Monday, February 27, 2012

An Old Woman Fries Eggs

One of the great paintings by Velázquez is that of an old woman frying eggs while a young boy looks on and helps her.

The wonderful chiaroscuro is a joy to behold with the light appearing to come from the left. It was painted during his Seville period.

(Source of painting: Wikipedia.)

But what is she doing?

She is making huevos fritos con puntilla. These are eggs fried in hot olive oil where the oil is flicked around the edge of the egg to achieve a delicate lacey frill like that of a traje de Sevillana.
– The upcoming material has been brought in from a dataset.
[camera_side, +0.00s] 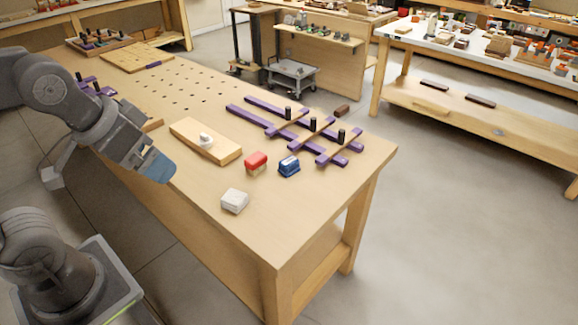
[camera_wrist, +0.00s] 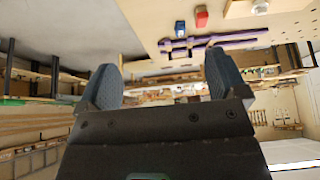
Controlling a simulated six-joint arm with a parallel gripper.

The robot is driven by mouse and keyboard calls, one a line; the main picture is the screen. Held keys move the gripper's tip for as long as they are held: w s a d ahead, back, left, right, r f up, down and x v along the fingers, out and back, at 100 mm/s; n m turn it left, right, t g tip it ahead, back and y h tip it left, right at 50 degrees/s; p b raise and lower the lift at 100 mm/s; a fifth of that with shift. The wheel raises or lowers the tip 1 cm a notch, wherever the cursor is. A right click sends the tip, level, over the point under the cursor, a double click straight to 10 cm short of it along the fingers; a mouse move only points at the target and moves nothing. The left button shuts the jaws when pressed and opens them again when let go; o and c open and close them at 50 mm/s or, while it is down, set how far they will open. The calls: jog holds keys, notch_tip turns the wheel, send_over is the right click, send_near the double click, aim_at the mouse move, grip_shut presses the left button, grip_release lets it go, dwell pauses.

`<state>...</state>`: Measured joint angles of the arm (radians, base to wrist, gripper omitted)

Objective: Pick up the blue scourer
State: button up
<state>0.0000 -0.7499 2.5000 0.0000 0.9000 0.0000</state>
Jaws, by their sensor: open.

The evidence is the hot oil that she should be flicking over the edges of the egg whites with her wooden spoon. This is a reasonably high-risk procedure with the chance of hot droplets of oil splashing all over. Her right sleeve covers her hand to protect it but not her left. Most importantly, since this procedure can easily make the egg whites overcooked without the yolk having set, she seems instructing the boy to add a slug of olive oil to the earthenware cooking pot to cool down the oil.

She seems to be about to speak to him but his interest seems to have wandered. He just wants his abuela to make the damned eggs, and enough with the instruction already.

The eternal drama of youth and old age captured in a succint way!

3 comments:

Marcus said...

Fried eggs is a traditional Southern food as well.

Big family, lots of bacon and lots of grease, ready to start dropping in the eggs. The way I learned is the same technique you describe: "flicking" the grease over the eggs until the whites get all bubbly. Yolks don't really need to be done much...

Best. Eggs. Ever.

I make eggs like that fairly regular, although only cooking enough bacon for myself, wife and 2 yr old it's hard to get enough grease to really do it right...so sometimes I just flip 'em. Or maybe add some leftover saved grease or even coconut oil.

Marcus said...

Also, if I had to guess, it looks more like poaching eggs than frying to me...just something missing. Maybe its the lack of a cast iron skillet?

ShockingSchadenfreude said...

It's definitely not poached.

Evidence:

[1] The flask of olive oil.
[2] The flicking of the oil over the white parts.
[3] The shallow earthenware vessel just perfect for frying but not for poaching.
[4] The wideness of the vessel. You'd expect the frugality to poach in much smaller vessels so as to use less oil.